Today was my day as the lead monkey. Given that none of us really knows where we are going, it does not make sense for any one person to take on all the way finding activities.
All four of us are riding BMWs. The one I have rented is the most current and its GPS/SatNav is phone based and displays on the dash in Apple CarPlay fashion. The other three use an independent BWM satnav. They are all curious as to whether they would trust a phone based system. Their way of testing the satnav/gps, was to make me run in front. They have one a long way in 12-months. This time last year, we were arguing whether phones had gps chips at all. They do seem to be won over as I got us to Gdynia and the hotel without mishap.
The hotel proprietor wanted to charge us for four parking spaces. We were efficient and got all the bikes into one spot. I think the Germans would be proud of us.
The beach at Gdynia was a little more lively that the beach at Dziwnów. We walked over there from our apartment which was a bit of trek around the train station and through town.
After a beer or two at the beach, we head into the town of Gdynia for dinner. After going past, seemingly, dozens of Turkish kebab restaurants, we landed on a pierogi restaurant.
Polish food at last.
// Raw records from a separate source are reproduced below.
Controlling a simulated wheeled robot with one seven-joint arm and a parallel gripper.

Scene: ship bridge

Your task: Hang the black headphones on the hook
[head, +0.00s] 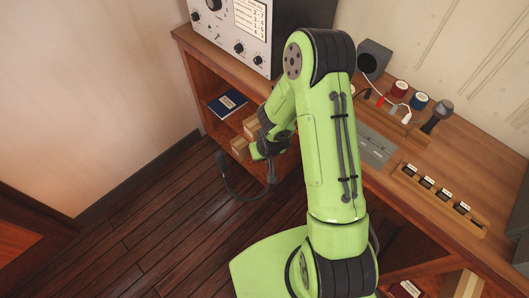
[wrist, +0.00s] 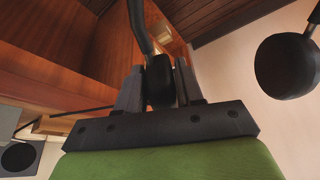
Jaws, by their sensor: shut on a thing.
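The black headphones (head: 227,184) hang from my gripper (head: 267,150) in front of the wooden desk's open shelves, above the floor. Their thin band curves down and left. In the wrist view, my gripper (wrist: 158,88) is shut on one dark ear cup of the headphones (wrist: 159,76), with the band rising from it. The other round ear cup (wrist: 286,66) is at the right, apart from the fingers. I cannot make out the hook in either view. My green arm covers part of the desk in the head view.
The wooden desk (head: 465,180) holds a grey instrument panel (head: 233,30), a black speaker box (head: 373,59), spools and a labelled block rack (head: 440,197). A blue book (head: 228,103) lies in the shelf. The floor (head: 150,235) at left is clear beside a plain wall (head: 85,100).

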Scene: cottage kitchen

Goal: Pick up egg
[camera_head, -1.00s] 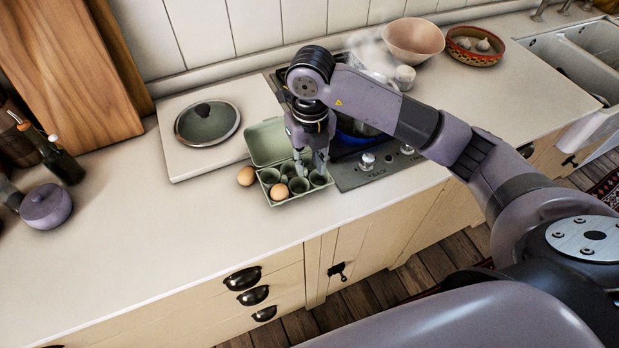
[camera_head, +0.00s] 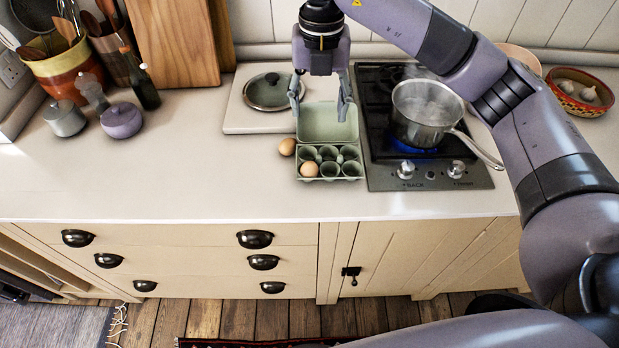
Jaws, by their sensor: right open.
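An open green egg carton (camera_head: 331,179) stands on the counter, its lid up at the back. One brown egg (camera_head: 309,170) sits in its front left cup; the other cups look empty. A second egg (camera_head: 288,147) lies on the counter just left of the carton. My right gripper (camera_head: 319,115) points down over the carton's lid area, its fingers wide apart with nothing between them. In the picture the left finger ends a little above the loose egg. My left gripper is not in view.
A steaming pot (camera_head: 424,112) stands on the lit stove (camera_head: 431,180) right of the carton. A glass lid (camera_head: 270,92) lies on a white board (camera_head: 240,117) behind. The counter to the left (camera_head: 190,170) is clear.

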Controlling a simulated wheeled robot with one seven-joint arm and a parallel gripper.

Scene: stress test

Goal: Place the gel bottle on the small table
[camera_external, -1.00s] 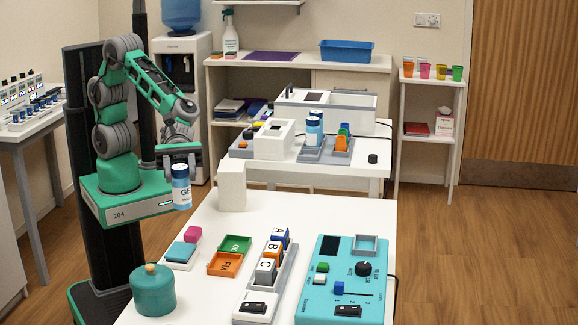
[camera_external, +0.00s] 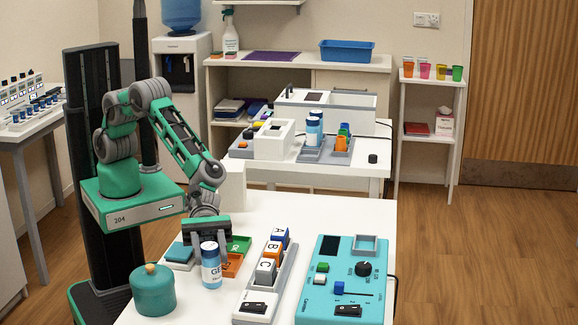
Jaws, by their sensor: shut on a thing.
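The gel bottle (camera_external: 211,268) is white and blue with a dark cap and a "GE…" label. It is upright over the near white table (camera_external: 345,215), between the teal pot and the orange tray. I cannot tell whether its base touches the tabletop. My gripper (camera_external: 208,239) is shut on the bottle's top from above; the fingers are hard to make out. Which piece of furniture is the small table is not marked.
A teal lidded pot (camera_external: 153,291) stands just left of the bottle. An orange tray (camera_external: 233,264), a green tray (camera_external: 239,244) and a lettered block rack (camera_external: 267,272) are close on its right. A turquoise control box (camera_external: 340,290) stands further right. The table's far right is clear.

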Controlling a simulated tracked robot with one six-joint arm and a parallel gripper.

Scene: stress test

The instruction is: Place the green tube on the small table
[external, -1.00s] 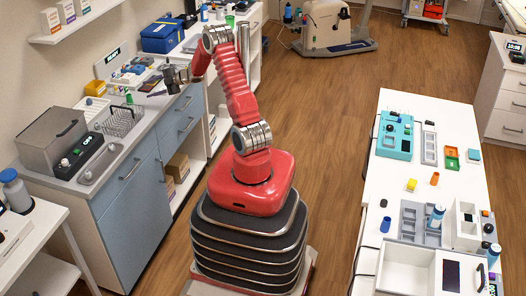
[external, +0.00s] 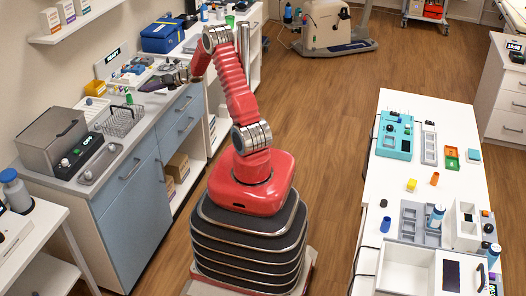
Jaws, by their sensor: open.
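A small green item (external: 129,98), which looks like the green tube, stands upright on the grey counter behind the wire basket. My gripper (external: 146,86) is open and empty above the counter, pointing left, a little right of and above the green item and apart from it. Its fingers are dark and small here, so the gap between them is hard to see. A white table (external: 40,230) is at the lower left, partly cut off. A longer white table (external: 455,190) is at the right. I cannot tell which one is the small table.
A blue-capped bottle (external: 15,190) is on the left table.

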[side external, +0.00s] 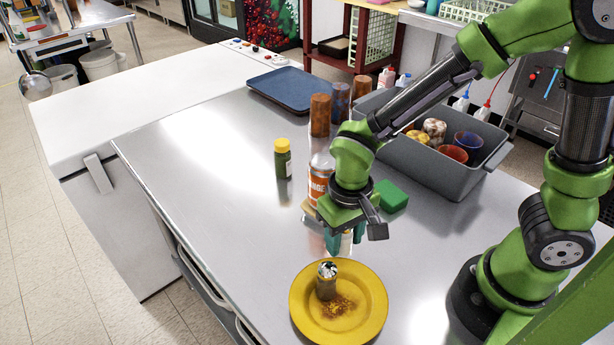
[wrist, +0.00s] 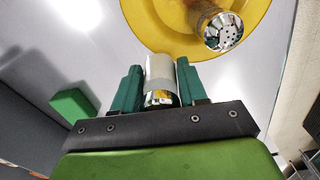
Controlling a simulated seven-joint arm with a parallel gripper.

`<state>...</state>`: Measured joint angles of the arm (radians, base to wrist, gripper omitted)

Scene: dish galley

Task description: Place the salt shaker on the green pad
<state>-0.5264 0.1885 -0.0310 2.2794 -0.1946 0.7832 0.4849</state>
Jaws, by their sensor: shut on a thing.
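My gripper (side external: 343,243) is just behind the yellow plate, fingers pointing down. In the wrist view its green fingers are shut on a pale cylinder with a shiny metal end (wrist: 160,80), which looks like the salt shaker. In the side view the fingers mostly hide it, and I cannot tell its height above the counter. A second shaker with a holed metal top (side external: 327,281) stands on the yellow plate, also seen in the wrist view (wrist: 222,32). A thick green block, apparently the green pad (side external: 392,197), lies behind and right of my gripper; its top looks bare.
The yellow plate (side external: 366,315) has brown crumbs. An orange-labelled bottle (side external: 319,180) and a yellow-capped jar (side external: 283,160) stand behind my gripper. A grey tub (side external: 456,182) with cups is at right, and a blue tray (side external: 285,90) is at back. The counter's left is clear.

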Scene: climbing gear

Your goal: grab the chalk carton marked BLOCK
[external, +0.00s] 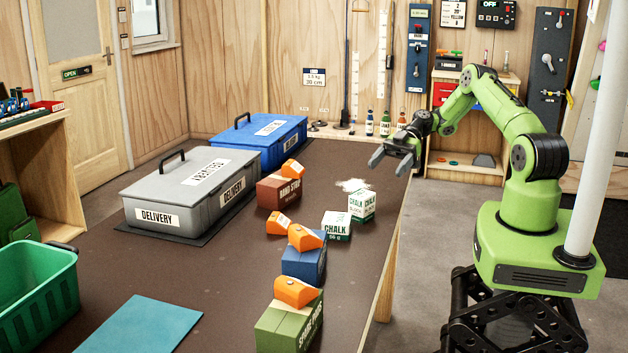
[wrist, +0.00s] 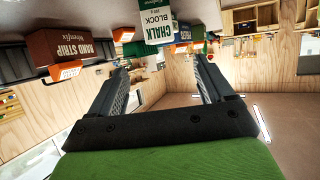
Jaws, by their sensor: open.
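The chalk carton marked BLOCK (external: 362,206) is a small white and green box standing upright near the right edge of the dark table. In the wrist view its CHALK BLOCK label (wrist: 156,24) shows at the top, beyond the gap between the fingers. A second white and green chalk carton (external: 337,226) stands just in front and to the left of it in the external view. My gripper (external: 390,161) is open and empty, above and behind the BLOCK carton and apart from it. Its two fingers (wrist: 160,68) also show in the wrist view.
A brown BAND STRIP box (external: 279,191), a blue box (external: 304,264) and a green box (external: 288,325) carry orange pieces. A white powder patch (external: 353,185) lies behind the cartons. A grey DELIVERY case (external: 190,190) and a blue case (external: 258,142) stand at the left.

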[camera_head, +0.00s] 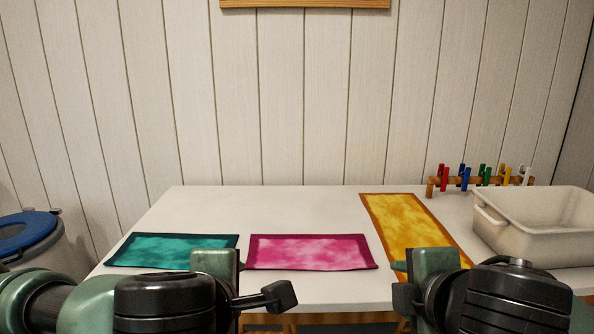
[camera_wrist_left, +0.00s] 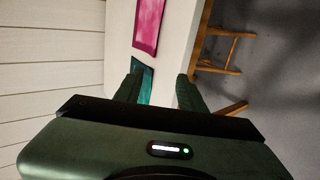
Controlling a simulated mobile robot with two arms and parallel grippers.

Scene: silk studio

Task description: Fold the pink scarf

Who knew that you could get steamed, fried, baked, and casseroled pierogi. These were all great, especially the baked goose with groats. After traditional food, what else do you need?
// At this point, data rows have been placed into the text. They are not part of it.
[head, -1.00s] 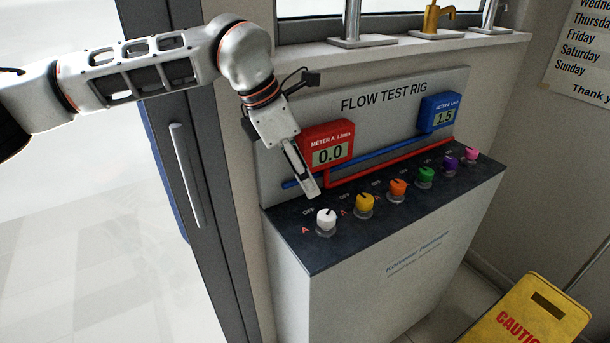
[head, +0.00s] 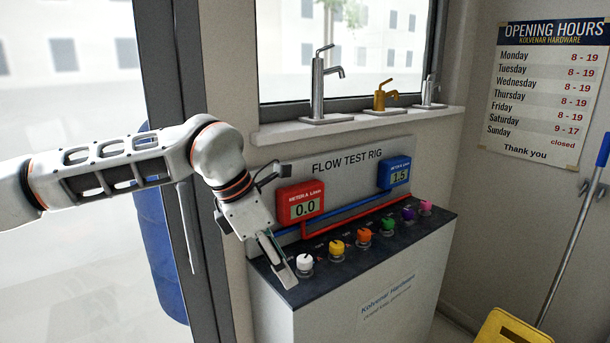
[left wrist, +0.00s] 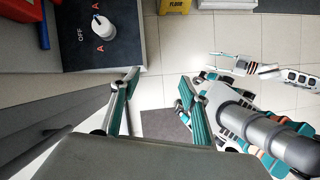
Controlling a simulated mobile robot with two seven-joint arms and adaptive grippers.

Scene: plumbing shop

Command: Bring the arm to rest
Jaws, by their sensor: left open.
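My left arm comes in from the left in the head view, and its gripper (head: 283,262) points down at the left front end of the flow test rig (head: 346,163). In the left wrist view the left gripper (left wrist: 163,85) has its two fingers spread apart with nothing between them. The white knob (head: 305,263) stands just right of the fingers in the head view, apart from them as far as I can tell. It also shows in the left wrist view (left wrist: 102,28), up and left of the fingers. My right gripper is not in the head view.
Red meter A (head: 300,201) reads 0.0 and blue meter B (head: 393,173) reads 1.5. Several coloured knobs, such as the yellow one (head: 336,247), line the rig top. Taps stand on the sill (head: 350,124). A yellow caution sign (head: 512,328) stands at lower right.

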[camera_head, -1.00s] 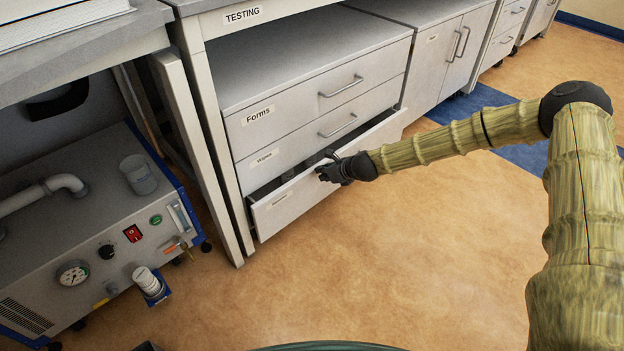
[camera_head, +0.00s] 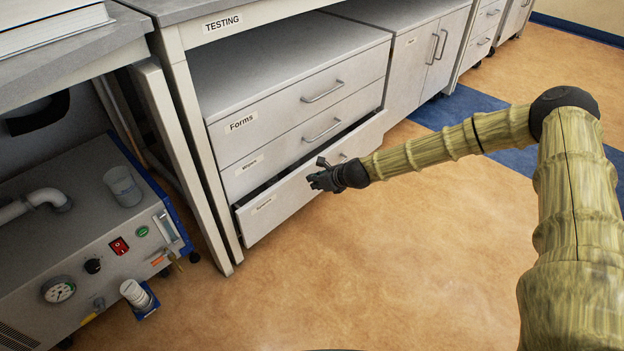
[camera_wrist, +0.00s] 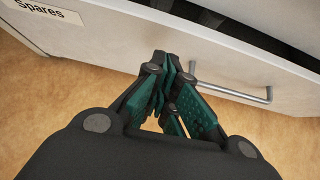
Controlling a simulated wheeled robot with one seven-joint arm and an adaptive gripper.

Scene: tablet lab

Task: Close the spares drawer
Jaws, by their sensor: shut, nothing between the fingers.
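The spares drawer (camera_head: 283,204) is the bottom drawer of the grey cabinet under the testing bench. It stands partly open, with a dark gap showing along its top edge. In the wrist view its front (camera_wrist: 110,47) carries a "Spares" label (camera_wrist: 47,14) and a bar handle (camera_wrist: 235,94). My gripper (camera_head: 318,179) is at the drawer front, near its middle. In the wrist view my gripper (camera_wrist: 165,75) is shut and empty, its fingertips close to the front panel left of the handle; I cannot tell whether they touch.
The forms drawer (camera_head: 290,103) and a middle drawer (camera_head: 300,140) above are closed. A machine with a gauge (camera_head: 100,240) stands at the left under another bench. A two-door cabinet (camera_head: 428,60) stands to the right. The floor (camera_head: 370,270) before the drawer is clear.

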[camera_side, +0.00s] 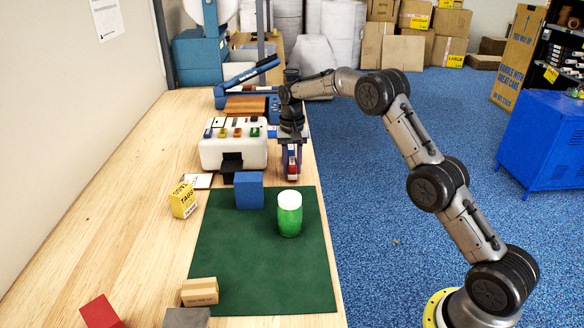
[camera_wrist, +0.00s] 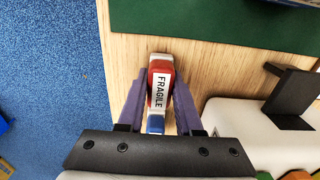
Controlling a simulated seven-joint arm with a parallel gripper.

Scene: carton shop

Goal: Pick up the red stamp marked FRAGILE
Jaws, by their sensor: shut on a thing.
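The red stamp (camera_wrist: 160,87) has a white FRAGILE label on its face and a blue part at its lower end in the wrist view. My gripper (camera_wrist: 157,103) is shut on it, with a purple finger along each side. In the side view the red stamp (camera_side: 292,160) shows small between the fingers of my gripper (camera_side: 291,163), at the right edge of the wooden table, beside the white machine. I cannot tell whether the stamp touches the table.
The white machine (camera_side: 222,152) with coloured buttons stands left of my gripper. A yellow tags box (camera_side: 183,200) and a small carton (camera_side: 200,291) are nearby.

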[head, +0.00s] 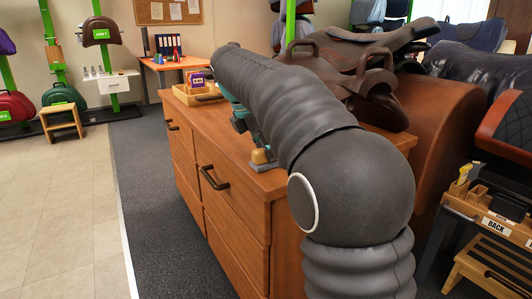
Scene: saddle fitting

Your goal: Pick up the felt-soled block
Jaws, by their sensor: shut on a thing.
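The felt-soled block (261,157), small and tan with a grey sole, is at the near end of the wooden cabinet top in the head view. My gripper (258,146) reaches down to it from above and is shut on it. My dark, ribbed arm hides much of the gripper and part of the space around the block. I cannot tell whether the sole touches the cabinet top or is slightly above it.
The wooden cabinet (235,183) has drawers with dark handles. A shallow wooden tray (187,97) with a purple box (197,79) stands at its far end. Brown saddles (378,85) sit to the right behind my arm. A cart (487,215) stands at the right. The floor at the left is clear.
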Traditional drinks of course. Here we had a selection of (back to front, left to right) raspberry, cherry, lemon, and rhubarb vodka. Surprisingly, for me at least, the rhubarb was the best.
Today was supposed to be , and was, a day of exploring Northern German. The first stop was supposed to be Prora which is infamous for being where the Hitler youth had there summer camps. The second was Peenemünde again infamous because it was where the V2 rockets were developed.
When we realized how long the loop was to get from one to the other we decide to just pick one. Peenemünde won. The trip went well until we got to Wolgast. The bridge to the peninsula was out. The diversion would have added another hour and a half to our trip. So, Peenemünde was scrapped too.
Somewhere before getting to Wolgast, whoever was in the leads satnav/gps took us off the main road and onto a set of farm roads. This in of itself was not too bad. The problem was the big dump truck we were following kicked up a ton of dust on the dirt road.
A consequence of this was that we arrived in Dziwnów quite a bit earlier than expected. Not only was our place not ready but it, due to unforeseen circumstances – which appeared to be an arm in a sling – was going to be ready later than expected.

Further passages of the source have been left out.